DIRECTIVE: In the entries that follow, how many lines contain "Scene"? Answer with the number only.

Robot control records:
------------------------------------

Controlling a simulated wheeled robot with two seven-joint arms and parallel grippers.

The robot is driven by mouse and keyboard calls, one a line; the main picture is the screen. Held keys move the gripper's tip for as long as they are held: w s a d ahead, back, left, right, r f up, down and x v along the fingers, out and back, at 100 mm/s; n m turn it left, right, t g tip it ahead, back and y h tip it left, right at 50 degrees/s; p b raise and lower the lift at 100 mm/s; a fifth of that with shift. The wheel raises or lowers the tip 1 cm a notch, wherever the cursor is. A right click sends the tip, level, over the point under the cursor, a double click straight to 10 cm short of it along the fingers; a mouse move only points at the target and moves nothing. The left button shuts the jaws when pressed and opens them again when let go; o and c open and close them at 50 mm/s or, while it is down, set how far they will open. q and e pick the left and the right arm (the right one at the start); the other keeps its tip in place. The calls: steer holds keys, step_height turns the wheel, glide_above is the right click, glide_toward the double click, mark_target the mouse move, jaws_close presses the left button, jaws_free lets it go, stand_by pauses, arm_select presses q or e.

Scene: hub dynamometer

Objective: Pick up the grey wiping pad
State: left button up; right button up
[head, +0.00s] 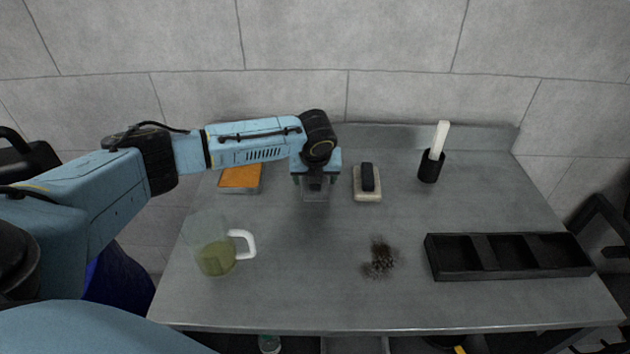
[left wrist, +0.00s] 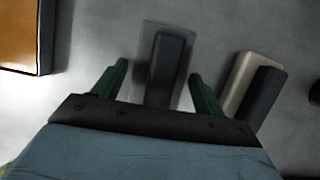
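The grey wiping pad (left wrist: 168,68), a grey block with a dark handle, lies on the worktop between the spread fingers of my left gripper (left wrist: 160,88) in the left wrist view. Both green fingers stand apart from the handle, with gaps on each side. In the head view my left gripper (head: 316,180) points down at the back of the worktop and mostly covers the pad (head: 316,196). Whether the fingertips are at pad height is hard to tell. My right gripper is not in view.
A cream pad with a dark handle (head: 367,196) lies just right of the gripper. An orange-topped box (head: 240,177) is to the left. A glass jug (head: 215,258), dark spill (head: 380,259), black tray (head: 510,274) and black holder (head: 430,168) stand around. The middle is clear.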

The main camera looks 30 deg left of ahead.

------------------------------------

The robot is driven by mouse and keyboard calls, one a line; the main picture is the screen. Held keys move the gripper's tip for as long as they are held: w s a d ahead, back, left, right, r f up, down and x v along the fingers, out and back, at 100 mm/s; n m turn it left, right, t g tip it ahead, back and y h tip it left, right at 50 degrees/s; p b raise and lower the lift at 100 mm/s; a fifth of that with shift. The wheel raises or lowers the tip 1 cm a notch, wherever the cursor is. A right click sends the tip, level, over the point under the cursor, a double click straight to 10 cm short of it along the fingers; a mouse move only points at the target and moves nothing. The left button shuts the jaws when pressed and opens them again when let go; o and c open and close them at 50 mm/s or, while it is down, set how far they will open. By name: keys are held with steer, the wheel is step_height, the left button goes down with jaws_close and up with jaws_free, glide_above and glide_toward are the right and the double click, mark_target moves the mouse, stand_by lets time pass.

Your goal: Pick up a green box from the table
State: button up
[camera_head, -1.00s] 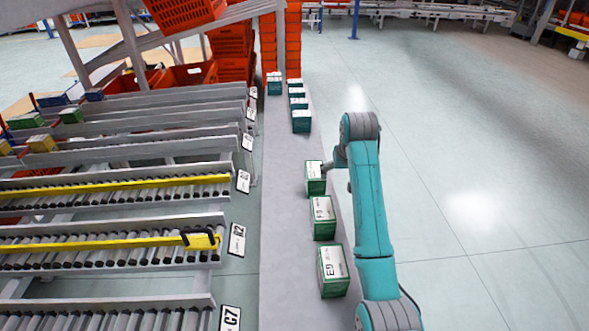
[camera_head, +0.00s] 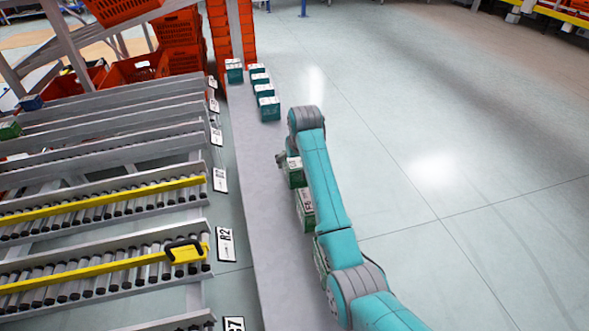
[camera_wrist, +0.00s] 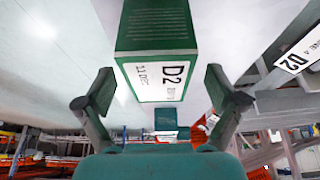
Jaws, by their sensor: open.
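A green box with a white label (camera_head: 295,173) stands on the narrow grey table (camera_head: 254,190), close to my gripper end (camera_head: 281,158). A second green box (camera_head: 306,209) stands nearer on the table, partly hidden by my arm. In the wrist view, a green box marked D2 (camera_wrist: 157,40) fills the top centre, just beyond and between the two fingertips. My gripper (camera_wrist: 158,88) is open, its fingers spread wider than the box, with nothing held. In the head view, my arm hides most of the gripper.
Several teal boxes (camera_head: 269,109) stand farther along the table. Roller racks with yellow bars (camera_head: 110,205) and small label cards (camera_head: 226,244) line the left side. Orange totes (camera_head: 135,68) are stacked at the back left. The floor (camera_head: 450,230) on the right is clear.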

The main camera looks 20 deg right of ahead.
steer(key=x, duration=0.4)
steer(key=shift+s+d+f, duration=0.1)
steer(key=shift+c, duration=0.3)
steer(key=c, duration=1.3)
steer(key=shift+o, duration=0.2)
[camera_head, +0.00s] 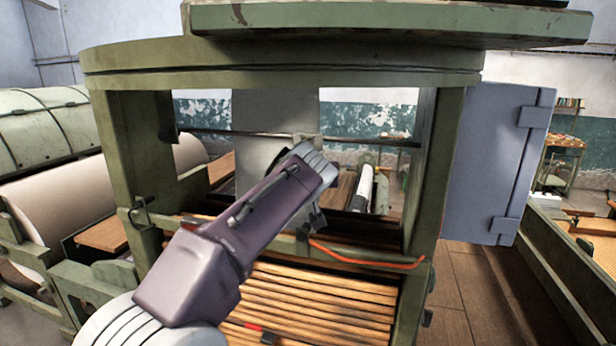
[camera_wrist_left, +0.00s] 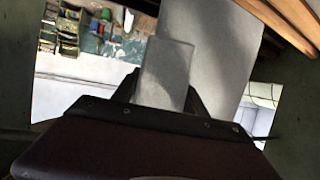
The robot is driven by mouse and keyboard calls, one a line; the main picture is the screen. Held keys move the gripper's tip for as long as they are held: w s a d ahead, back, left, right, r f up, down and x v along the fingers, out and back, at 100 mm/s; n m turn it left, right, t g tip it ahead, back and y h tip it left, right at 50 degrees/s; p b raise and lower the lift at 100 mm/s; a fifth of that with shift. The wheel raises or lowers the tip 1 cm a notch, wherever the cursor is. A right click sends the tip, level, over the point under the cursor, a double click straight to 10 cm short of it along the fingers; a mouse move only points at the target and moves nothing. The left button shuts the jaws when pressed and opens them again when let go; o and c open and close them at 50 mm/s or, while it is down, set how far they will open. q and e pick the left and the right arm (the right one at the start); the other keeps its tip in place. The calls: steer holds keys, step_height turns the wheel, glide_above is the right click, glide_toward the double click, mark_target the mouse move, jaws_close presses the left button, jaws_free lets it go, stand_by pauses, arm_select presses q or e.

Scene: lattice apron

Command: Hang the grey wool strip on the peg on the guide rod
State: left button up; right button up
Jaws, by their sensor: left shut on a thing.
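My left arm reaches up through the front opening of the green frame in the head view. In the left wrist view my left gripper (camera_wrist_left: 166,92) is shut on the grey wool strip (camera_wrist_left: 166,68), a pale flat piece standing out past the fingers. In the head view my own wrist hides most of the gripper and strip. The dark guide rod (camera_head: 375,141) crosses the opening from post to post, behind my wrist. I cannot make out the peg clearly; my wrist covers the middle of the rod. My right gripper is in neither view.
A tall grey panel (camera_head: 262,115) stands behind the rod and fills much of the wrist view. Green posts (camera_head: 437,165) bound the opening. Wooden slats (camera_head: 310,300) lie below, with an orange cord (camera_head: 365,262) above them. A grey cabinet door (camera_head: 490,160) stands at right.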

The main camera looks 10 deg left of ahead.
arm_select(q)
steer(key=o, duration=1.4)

------------------------------------

ANSWER TO THE PROBLEM: 2